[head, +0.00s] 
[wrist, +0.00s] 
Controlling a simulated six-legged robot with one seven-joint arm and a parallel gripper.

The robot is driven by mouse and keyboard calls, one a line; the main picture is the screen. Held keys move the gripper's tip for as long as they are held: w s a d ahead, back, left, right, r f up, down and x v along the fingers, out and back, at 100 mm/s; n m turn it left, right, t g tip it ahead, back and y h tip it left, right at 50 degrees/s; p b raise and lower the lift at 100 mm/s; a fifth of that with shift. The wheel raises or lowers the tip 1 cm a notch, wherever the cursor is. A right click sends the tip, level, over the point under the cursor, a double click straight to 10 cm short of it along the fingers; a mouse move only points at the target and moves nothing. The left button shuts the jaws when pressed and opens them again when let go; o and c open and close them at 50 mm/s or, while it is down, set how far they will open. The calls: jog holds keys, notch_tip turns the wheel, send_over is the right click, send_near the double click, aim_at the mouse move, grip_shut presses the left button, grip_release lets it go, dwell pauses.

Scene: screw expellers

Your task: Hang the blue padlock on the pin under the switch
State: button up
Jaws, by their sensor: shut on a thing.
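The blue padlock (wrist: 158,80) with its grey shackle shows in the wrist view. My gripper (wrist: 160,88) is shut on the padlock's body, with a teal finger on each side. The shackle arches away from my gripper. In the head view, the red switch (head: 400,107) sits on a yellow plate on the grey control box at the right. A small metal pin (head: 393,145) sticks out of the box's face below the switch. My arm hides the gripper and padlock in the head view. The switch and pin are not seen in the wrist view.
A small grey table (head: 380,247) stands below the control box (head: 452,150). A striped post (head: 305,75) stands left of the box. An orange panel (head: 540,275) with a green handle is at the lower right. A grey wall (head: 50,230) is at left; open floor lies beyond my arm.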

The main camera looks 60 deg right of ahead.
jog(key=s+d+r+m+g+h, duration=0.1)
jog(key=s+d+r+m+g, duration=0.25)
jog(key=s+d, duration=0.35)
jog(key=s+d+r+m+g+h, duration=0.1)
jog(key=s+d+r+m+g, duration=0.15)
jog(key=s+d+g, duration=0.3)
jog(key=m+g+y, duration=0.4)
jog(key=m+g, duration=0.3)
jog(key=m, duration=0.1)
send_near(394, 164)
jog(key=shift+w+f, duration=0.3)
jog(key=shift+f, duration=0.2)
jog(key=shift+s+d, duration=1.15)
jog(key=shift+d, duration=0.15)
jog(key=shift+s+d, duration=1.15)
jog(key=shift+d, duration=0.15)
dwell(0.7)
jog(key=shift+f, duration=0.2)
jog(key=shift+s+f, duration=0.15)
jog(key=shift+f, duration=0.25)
########
• [PROBLEM REQUIREMENTS]
Retype the material in full, character for character.

• [RESULT OF THE EXERCISE]
[head, +0.00s] 
[wrist, +0.00s] 
Controlling a simulated six-legged robot with one seven-joint arm and a parallel gripper.

The robot is driven by mouse and keyboard calls, one a line; the main picture is the screen. Held keys move the gripper's tip for as long as they are held: w s a d ahead, back, left, right, r f up, down and x v along the fingers, out and back, at 100 mm/s; n m turn it left, right, t g tip it ahead, back and y h tip it left, right at 50 degrees/s; p b raise and lower the lift at 100 mm/s; a fifth of that with shift. The wheel raises or lowers the tip 1 cm a notch, wherever the cursor is. A right click sends the tip, level, over the point under the cursor, a double click straight to 10 cm short of it along the fingers; a mouse move only points at the target and moves nothing. The left button shuts the jaws when pressed and opens them again when let go; o and c open and close them at 50 mm/s or, while it is down, set how far they will open. The calls: jog holds keys, notch_tip turns the wheel, send_over is the right click, send_near the double click, aim_at the mouse move, grip_shut presses the left button, grip_release lets it go, dwell pauses.

Scene: screw expellers

Your task: Hang the blue padlock on the pin under the switch
State: button up
Jaws, by their sensor: shut on a thing.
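The blue padlock (wrist: 158,80) with its grey shackle shows in the wrist view. My gripper (wrist: 160,88) is shut on the padlock's body, with a teal finger on each side. The shackle arches away from my gripper. In the head view, the red switch (head: 400,107) sits on a yellow plate on the grey control box at the right. A small metal pin (head: 393,145) sticks out of the box's face below the switch. My arm hides the gripper and padlock in the head view. The switch and pin are not seen in the wrist view.
A small grey table (head: 380,247) stands below the control box (head: 452,150). A striped post (head: 305,75) stands left of the box. An orange panel (head: 540,275) with a green handle is at the lower right. A grey wall (head: 50,230) is at left; open floor lies beyond my arm.

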The main camera looks 60 deg right of ahead.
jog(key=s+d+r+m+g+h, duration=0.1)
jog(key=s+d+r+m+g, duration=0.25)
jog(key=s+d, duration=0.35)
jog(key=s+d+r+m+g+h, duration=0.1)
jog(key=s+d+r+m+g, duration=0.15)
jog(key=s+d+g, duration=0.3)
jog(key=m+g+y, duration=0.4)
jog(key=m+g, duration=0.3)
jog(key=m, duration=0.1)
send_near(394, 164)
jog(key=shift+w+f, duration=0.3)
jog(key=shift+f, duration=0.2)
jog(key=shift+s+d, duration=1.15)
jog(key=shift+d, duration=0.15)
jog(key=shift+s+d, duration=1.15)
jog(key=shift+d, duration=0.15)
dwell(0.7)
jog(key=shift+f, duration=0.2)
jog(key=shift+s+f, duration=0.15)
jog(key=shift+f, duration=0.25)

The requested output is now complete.